A ADO, é um instrumento criado para realizar o controle de constitucionalidade, combatendo a inaplicabilidade efetiva das normas constitucionais, exemplifica Silva (2013, p.49) da seguinte maneira:
A Constituição, por exemplo, prevê o direito de participação dos trabalhadores nos lucros e na gestão das empresas, conforme definido em lei, mas, se esse direito não se realizar, por omissão do legislador em produzir a lei aí referida e necessária à plena aplicação da norma, tal omissão se caracterizará como inconstitucional. Ocorre, então, o pressuposto para a propositura de uma ação de inconstitucionalidade por omissão, visando obter do legislador a elaboração da lei em causa.
O STF, até o ano de 2007, realizava seus julgamentos de ADOs baseado na posição não concretista, de forma que o STF apenas reconhecia a omissão do Poder Legislativo, não podendo criar as leis que eram objetos da ação, ou seja, não atuava como legislador positivo. Após 2007, houve um novo entendimento jurisprudencial que passou a adotar a posição concretista geral, sendo que, além de declarar a omissão legislativa, passou a aplicar legislação infraconstitucional já existente e/ou determinar prazo para que o legislativo crie a norma requerida. Mas é importante ressaltar que esse entendimento é direcionado aos Mandados de Injunção e não as Ações de Inconstitucionalidade, como é o caso do objeto de estudo (TEXEIRA, 2019).

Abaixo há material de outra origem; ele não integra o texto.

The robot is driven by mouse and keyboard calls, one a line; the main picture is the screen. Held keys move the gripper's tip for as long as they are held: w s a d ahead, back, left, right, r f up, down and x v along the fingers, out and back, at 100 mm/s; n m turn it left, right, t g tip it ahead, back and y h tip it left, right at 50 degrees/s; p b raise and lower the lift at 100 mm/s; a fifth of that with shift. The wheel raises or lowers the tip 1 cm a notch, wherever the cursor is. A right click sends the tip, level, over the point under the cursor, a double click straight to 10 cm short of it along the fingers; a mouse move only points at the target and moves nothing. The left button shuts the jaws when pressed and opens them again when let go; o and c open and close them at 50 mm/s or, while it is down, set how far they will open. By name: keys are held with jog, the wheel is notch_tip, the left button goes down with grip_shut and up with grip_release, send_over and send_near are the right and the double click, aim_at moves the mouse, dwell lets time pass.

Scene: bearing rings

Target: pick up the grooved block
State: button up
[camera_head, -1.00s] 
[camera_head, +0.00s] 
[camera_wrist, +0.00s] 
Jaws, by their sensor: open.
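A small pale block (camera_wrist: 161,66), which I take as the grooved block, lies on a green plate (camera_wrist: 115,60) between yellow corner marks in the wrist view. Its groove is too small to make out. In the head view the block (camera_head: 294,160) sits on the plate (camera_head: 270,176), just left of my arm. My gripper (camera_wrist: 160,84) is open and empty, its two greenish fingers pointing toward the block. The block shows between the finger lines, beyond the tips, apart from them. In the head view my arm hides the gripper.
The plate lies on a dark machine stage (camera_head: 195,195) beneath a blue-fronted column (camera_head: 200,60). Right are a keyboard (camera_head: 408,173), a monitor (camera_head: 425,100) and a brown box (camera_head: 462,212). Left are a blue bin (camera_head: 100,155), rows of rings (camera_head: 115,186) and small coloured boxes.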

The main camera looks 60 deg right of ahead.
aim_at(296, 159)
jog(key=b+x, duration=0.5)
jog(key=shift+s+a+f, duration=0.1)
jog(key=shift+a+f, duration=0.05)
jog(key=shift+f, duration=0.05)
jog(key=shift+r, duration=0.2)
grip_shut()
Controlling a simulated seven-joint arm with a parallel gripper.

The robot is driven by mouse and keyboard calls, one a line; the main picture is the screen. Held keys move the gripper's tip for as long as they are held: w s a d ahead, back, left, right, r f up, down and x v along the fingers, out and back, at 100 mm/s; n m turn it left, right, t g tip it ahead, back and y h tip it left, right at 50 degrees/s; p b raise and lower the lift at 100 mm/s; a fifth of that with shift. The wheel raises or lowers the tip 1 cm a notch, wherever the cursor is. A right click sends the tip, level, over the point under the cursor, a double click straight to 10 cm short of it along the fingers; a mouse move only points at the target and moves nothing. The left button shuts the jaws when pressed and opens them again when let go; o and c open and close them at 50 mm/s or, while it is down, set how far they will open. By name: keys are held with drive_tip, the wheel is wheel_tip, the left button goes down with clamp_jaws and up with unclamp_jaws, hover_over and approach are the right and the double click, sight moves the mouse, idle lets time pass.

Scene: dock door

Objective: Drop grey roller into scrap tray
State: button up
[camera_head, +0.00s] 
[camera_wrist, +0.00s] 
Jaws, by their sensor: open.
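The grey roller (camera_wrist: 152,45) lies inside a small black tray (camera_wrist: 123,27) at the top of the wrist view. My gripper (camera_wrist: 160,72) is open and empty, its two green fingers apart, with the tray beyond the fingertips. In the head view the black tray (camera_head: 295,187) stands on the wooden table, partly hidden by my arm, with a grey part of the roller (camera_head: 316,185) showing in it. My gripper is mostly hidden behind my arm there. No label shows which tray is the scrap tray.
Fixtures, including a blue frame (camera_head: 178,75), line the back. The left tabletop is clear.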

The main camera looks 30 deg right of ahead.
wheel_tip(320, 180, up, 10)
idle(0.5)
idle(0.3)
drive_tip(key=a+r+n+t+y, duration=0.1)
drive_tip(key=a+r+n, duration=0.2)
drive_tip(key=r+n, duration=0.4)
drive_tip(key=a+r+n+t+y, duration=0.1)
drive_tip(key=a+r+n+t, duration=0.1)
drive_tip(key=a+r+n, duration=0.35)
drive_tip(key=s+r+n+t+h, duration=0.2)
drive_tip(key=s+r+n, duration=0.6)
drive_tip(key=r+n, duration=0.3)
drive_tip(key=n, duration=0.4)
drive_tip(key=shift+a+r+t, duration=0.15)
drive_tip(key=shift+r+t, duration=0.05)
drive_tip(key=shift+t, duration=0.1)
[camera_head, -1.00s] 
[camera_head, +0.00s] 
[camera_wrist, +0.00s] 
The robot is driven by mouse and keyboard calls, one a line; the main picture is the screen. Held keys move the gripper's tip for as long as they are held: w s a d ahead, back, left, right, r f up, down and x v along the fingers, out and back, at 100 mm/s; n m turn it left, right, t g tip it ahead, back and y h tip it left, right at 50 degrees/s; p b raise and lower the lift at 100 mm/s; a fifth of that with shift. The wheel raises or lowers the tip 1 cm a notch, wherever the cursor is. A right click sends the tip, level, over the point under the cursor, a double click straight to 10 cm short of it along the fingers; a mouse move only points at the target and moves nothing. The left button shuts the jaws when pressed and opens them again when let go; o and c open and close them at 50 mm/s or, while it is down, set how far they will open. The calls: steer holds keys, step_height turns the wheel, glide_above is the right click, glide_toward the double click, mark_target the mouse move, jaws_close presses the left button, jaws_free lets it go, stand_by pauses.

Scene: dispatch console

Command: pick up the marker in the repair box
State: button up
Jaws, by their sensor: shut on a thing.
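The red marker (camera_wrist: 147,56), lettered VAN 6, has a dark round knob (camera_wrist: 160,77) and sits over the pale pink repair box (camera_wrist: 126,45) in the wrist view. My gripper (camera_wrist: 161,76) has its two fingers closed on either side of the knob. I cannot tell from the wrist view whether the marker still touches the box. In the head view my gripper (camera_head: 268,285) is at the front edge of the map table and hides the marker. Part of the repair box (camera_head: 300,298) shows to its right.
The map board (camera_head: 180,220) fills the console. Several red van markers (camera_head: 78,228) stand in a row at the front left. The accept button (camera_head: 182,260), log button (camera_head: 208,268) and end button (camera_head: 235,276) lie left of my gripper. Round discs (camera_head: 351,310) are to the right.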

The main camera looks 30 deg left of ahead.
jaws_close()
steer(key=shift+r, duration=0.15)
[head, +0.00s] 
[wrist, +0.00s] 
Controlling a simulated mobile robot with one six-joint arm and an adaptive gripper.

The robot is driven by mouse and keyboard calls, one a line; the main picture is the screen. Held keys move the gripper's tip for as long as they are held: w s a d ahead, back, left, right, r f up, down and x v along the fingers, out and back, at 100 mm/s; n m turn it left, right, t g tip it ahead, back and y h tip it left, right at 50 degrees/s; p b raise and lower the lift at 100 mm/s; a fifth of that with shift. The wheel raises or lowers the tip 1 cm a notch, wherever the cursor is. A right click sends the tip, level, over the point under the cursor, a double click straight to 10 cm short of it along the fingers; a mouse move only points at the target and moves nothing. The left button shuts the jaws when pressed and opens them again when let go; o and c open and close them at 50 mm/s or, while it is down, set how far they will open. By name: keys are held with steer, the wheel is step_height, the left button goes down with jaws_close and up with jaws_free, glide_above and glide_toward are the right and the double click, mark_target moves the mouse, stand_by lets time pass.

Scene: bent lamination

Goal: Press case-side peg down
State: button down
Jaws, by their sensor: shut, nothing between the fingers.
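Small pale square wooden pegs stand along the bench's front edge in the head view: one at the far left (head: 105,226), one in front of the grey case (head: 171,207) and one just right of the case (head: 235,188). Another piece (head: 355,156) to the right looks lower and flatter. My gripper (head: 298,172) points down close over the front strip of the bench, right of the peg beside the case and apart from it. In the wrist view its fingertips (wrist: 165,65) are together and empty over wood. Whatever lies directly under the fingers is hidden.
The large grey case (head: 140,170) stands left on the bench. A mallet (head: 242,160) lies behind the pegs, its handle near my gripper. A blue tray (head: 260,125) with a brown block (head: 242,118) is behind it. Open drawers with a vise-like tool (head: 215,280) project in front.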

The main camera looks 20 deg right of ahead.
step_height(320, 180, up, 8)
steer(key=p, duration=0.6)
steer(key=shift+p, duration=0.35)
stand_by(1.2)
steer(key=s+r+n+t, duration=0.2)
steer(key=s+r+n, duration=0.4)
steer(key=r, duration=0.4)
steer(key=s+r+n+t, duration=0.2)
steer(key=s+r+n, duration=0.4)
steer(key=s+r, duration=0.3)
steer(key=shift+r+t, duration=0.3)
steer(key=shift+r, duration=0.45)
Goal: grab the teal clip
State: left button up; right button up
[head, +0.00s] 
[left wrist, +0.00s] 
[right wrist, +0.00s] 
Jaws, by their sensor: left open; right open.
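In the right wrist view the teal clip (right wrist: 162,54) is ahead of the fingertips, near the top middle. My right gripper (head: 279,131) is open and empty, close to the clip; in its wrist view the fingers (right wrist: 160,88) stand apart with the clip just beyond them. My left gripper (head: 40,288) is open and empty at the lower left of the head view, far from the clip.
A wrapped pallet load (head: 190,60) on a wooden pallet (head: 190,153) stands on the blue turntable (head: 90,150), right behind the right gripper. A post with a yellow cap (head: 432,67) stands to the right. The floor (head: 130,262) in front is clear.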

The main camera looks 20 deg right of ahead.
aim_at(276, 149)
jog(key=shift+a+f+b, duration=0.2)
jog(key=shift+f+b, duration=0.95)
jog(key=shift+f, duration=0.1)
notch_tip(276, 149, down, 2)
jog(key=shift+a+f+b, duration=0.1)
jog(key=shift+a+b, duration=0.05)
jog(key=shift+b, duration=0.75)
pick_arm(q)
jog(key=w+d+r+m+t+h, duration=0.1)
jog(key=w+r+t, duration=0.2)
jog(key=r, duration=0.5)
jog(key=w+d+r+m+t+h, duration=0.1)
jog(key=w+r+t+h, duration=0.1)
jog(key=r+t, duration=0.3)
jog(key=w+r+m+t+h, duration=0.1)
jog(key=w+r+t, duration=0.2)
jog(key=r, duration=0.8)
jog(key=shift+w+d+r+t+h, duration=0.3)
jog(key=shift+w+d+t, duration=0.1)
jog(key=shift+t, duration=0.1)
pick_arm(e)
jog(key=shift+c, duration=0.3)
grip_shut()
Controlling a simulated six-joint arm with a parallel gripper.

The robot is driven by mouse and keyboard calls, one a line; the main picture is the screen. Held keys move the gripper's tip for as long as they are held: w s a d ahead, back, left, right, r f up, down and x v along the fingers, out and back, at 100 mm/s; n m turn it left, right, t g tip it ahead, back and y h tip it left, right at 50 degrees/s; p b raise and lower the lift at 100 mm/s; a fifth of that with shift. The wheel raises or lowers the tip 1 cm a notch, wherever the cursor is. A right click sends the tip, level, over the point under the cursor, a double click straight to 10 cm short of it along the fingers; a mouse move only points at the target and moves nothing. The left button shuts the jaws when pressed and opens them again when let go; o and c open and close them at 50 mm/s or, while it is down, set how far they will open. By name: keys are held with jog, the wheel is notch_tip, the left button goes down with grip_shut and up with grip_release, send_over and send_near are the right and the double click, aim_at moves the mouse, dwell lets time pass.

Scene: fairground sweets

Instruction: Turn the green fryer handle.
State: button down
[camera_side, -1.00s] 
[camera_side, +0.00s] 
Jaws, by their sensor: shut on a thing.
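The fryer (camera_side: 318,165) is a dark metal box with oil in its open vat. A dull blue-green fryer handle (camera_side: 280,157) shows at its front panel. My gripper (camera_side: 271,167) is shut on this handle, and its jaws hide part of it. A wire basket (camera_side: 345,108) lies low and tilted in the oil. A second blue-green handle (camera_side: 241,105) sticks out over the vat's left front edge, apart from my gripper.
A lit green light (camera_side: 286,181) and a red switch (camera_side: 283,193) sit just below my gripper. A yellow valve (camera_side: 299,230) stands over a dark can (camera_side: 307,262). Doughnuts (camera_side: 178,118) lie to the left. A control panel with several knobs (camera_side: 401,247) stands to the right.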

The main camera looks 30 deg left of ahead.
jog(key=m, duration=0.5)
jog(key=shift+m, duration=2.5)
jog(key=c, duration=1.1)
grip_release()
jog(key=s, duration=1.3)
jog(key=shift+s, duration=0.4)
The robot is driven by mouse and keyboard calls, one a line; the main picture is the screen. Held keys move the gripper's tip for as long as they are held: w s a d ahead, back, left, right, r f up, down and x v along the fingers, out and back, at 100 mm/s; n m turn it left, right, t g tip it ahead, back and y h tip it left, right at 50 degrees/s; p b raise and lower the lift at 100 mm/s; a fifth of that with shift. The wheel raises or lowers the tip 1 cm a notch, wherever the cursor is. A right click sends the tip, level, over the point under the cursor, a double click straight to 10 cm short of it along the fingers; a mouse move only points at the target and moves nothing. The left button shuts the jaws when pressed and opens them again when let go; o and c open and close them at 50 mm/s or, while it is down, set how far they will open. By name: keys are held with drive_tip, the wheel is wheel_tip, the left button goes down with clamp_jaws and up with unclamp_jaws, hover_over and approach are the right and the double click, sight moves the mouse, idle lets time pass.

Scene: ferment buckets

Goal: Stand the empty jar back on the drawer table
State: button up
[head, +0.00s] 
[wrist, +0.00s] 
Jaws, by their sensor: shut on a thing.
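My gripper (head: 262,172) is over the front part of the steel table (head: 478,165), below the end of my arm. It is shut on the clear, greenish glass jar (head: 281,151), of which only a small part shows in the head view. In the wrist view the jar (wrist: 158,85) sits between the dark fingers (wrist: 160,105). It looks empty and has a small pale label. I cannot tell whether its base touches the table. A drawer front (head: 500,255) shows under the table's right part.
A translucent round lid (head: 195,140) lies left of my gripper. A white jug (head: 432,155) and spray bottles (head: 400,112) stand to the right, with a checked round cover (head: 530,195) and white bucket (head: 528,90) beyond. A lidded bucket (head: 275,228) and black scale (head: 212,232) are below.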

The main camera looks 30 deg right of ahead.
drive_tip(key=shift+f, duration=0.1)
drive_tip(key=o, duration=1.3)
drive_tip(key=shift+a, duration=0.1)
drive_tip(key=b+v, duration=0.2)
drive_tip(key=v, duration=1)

Dessa forma, quanto a inércia da criminalização da homofobia e da transfobia, o autor da ADO nº26/DF expõe que esses atentados discriminatórios estariam inclusos nos mesmos comportamentos definidos à ideia de racismo mas que a Lei nº 7.716/89 – Lei do Racismo, referiu-se somente a discriminação oriunda de preconceitos de cor, etnia, religião ou procedência nacional, excluindo assim as inúmeras outras formas de racismo que o art. 5º, inciso XLII, da Constituição Federal visa proteger (CABRAL, 2019).
Verifica-se, então, a omissão do Poder Legislativo quanto a ausência da conduta exigida pela Constituição, conforme o artigo 5º XLI, que diz: “a lei punirá qualquer discriminação atentatória dos direitos e liberdades fundamentais”. Tendo assim, demonstrado-se inerte quanto à criação de normas incriminadoras para atos atentatórios aos direitos e liberdades fundamentais do grupo LGBTQI+ (BRASIL, 2019).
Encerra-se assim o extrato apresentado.